‘Statistics do not provide a complete narrative about the health of the Church. Headline figures must be treated with caution and understood as only limited measures of Church activity. The use of figures in isolation from wider contextual information can lead to unfair or inaccurate assumptions.’
So says the risk assessment at the beginning of the latest triennial report Statistics for Mission, 2008–10 which has been compiled by the research team of the Methodist Church of Great Britain, with analytical assistance from the Church of England Research and Statistics Department.
The report, which will be considered by the forthcoming Methodist Conference, meeting in Southport from 30 June to 7 July, can be downloaded from:
At 42 pages, this triennial report is much fuller than many in recent years. It will be supplemented in due course by additional data on the Church’s website, which should go beyond the connexional and Methodist district totals contained in the Conference document.

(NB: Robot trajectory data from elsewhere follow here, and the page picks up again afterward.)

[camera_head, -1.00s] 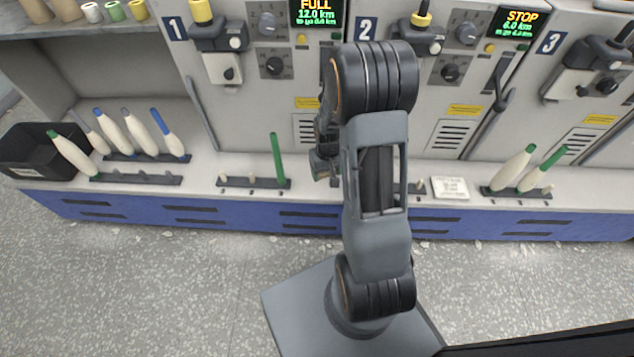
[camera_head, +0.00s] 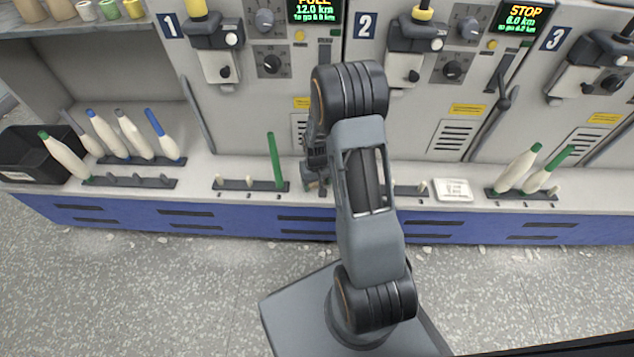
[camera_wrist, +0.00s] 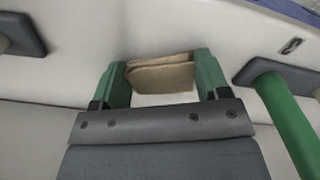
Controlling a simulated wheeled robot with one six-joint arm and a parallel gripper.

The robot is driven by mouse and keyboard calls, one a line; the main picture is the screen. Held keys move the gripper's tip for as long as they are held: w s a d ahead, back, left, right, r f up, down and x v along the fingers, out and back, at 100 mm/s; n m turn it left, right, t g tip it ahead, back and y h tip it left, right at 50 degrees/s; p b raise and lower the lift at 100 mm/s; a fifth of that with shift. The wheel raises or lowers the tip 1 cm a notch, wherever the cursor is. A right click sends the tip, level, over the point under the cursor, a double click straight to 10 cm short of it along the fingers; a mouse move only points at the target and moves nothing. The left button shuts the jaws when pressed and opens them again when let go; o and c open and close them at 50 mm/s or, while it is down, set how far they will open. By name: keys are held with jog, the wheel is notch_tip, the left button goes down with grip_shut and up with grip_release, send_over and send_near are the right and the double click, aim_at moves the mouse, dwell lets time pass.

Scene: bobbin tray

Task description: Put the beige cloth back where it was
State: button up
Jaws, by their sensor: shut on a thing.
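My gripper (camera_wrist: 159,84) has green fingers. In the wrist view it is shut on a folded beige cloth (camera_wrist: 160,74), which sits between the fingers over the pale bench top. In the head view my gripper (camera_head: 314,182) is low over the bench, between the green rod's rail and the rail to the right, partly hidden by my arm. The cloth cannot be made out clearly there. I cannot tell whether the cloth touches the bench.
A green rod (camera_head: 276,160) stands on a short peg rail just left of my gripper; it also shows in the wrist view (camera_wrist: 287,120). A white pad (camera_head: 452,190) lies to the right. Bobbins (camera_head: 515,168) stand at both sides. A black bin (camera_head: 28,155) is far left.

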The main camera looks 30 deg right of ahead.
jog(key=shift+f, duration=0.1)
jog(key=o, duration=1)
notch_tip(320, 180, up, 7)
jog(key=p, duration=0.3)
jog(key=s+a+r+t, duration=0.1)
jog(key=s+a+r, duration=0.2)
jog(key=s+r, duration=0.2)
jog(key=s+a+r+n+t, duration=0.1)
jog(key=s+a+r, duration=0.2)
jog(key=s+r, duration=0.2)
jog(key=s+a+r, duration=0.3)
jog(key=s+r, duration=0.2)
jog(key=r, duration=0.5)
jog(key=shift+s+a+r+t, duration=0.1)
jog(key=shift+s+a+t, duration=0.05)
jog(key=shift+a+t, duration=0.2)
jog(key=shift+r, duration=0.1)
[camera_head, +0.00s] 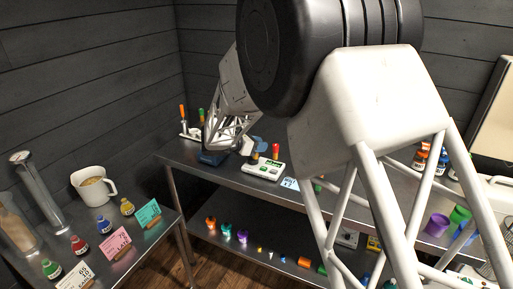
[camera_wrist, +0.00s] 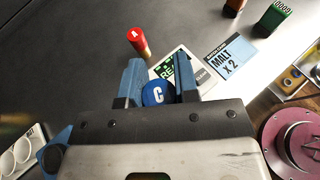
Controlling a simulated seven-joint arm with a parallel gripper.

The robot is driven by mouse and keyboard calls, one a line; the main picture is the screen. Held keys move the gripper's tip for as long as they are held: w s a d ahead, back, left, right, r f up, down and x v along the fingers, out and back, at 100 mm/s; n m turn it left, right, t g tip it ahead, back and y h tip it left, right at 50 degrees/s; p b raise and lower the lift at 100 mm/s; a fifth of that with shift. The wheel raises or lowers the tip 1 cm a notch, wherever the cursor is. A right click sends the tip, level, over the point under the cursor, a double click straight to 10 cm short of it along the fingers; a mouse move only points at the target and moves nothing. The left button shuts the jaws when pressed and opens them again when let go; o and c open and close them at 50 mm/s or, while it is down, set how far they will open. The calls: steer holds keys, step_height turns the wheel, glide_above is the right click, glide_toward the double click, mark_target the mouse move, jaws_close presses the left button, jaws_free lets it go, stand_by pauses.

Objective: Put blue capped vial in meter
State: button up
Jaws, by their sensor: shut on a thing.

It is evident that a great deal of effort has been devoted of late to enhancing Methodism’s statistical capability and the effectiveness of the annual October count. Online data-gathering is now routine, additional one-off questions are being asked of churches, the response rate has risen to 96%, and more information is being published.
At the same time, it has to be admitted that many of the key performance indicators of Methodism point to ongoing decline. Over the triennium (2007-10) the number of churches fell by 4%, membership by 10%, the community roll by 12%, baptisms and thanksgivings by 7%, marriages and blessings by 12%, average adult Sunday attendance by 7%, and average adult midweek attendance by 11%.
The good news stories included some growth in work among children and young people, notably increases in average midweek attendance by the under-13s (20%) and 13-19s (18%). However, Sunday attendance by these age groups was down by 9% and 6% respectively, so much of the apparent growth was through displacement.
1,257 Fresh Expressions were also reported in 2010, albeit 62% of them were still church-based, as well as 1,829 expressions of community chaplaincy.